Nas redações, nossos
templos de trabalho, os jornais de papel e as revistas raramente são abertos.
Nada é lido. Os garotos dizem que esse hábito é para idoso. O aparelho de TV
fica ligado num só canal. Por isso se tem uma visão única. Neymar disse que
jogadores brasileiros têm preguiça de treinar. Jornalistas têm preguça de ler.

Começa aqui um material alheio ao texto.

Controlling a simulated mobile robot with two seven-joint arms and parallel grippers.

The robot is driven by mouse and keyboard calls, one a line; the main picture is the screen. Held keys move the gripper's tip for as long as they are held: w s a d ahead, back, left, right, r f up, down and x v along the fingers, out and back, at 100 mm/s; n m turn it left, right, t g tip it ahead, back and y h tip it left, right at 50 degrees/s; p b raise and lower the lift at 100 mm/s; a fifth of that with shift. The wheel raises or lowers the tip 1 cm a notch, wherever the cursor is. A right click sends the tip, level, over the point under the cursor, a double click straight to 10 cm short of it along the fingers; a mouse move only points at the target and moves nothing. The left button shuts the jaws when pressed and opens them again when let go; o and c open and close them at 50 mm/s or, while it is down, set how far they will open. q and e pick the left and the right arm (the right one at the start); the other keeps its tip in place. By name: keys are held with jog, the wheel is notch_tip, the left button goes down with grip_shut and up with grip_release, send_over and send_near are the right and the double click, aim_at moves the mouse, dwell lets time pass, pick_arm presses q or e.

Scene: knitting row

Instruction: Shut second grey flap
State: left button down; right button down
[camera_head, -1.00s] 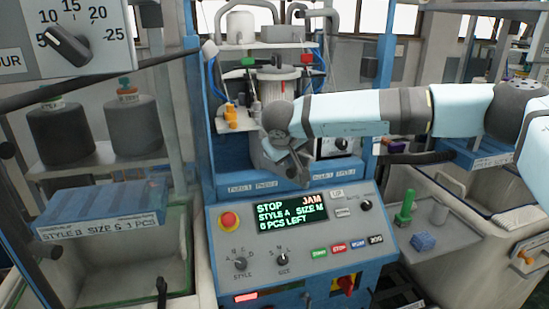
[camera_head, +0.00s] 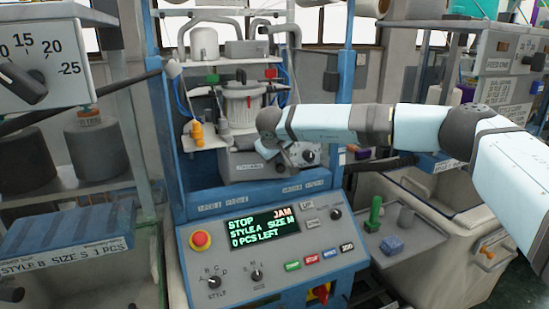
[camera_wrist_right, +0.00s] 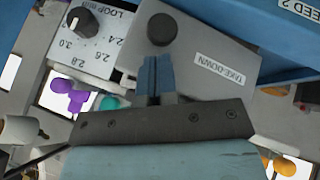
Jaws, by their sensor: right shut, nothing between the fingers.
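A grey flap marked TAKE-DOWN (camera_wrist_right: 216,75), with a round dark knob (camera_wrist_right: 161,29), fills the upper middle of the right wrist view. In the head view a grey labelled panel (camera_head: 248,168) below the machine's canister seems to be the same flap. My right gripper (camera_wrist_right: 154,62) is shut and empty, its tips over the flap just below the knob. I cannot tell whether they touch it. In the head view the right gripper (camera_head: 281,155) is at the panel's right part and covers some of it. I cannot tell whether the flap is fully closed. My left gripper is not in view.
The control panel (camera_head: 225,271) with a JAM display (camera_head: 264,229) and red button (camera_head: 200,240) stands below. A LOOP dial panel (camera_wrist_right: 110,40) is beside the flap. A side tray (camera_head: 375,262) holds green and blue items. A bin (camera_head: 440,215) stands at right.

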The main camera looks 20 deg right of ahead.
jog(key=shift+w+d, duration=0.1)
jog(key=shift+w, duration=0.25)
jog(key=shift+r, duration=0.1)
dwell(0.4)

O rádio, veículo sempre atual, é algo alheio à "cultura" da nova
geração.
Mas
será que os focas não se informam pela internet? Falso. A esmagadora maioria
prefere trabalhar no ar condicionado, não circular onde está a notícia, não
andar pelas ruas, não conversar pessoalmente com o povo. Se pudessem escolher a
opção, seria navegar nas redes sociais. Os jovens curtem basicamente o que
circula no Facebook.
O
compromisso primário da profissão: "Para quem trabalho? Para que serve meu
ofício? Dedicação máxima para levar informação para quem não tem, ser útil aos
pobres" são utopias. Na verdade, estamos caminhando para algo
parecido com o que fez o mocinho de o "Planeta dos Macacos". Seu
laboratório gerou uma nova espécie de símio.
O problema de não
sabermos ouvir as ruas está nos empurrando para o descrédito. A imprensa
surtou. Ao mesmo tempo que se chama ativistas sociais de vândalos, também é
permitido chamá-los de jovens. Depende da ocasião. O pêndulo vai para um lado
ou para outro conforme interesse específico. As redações que outrora
abrigava o pluralismo da sociedade hoje é reduto da velha direita. Aqueles que
fizeram 1964 podem se orgulhar. Seus filhotes cresceram, ganharam musculatura.
A direita venceu.
Vamos ouvir mais a opinião
pública e menos a publicada. Antes que seja tarde.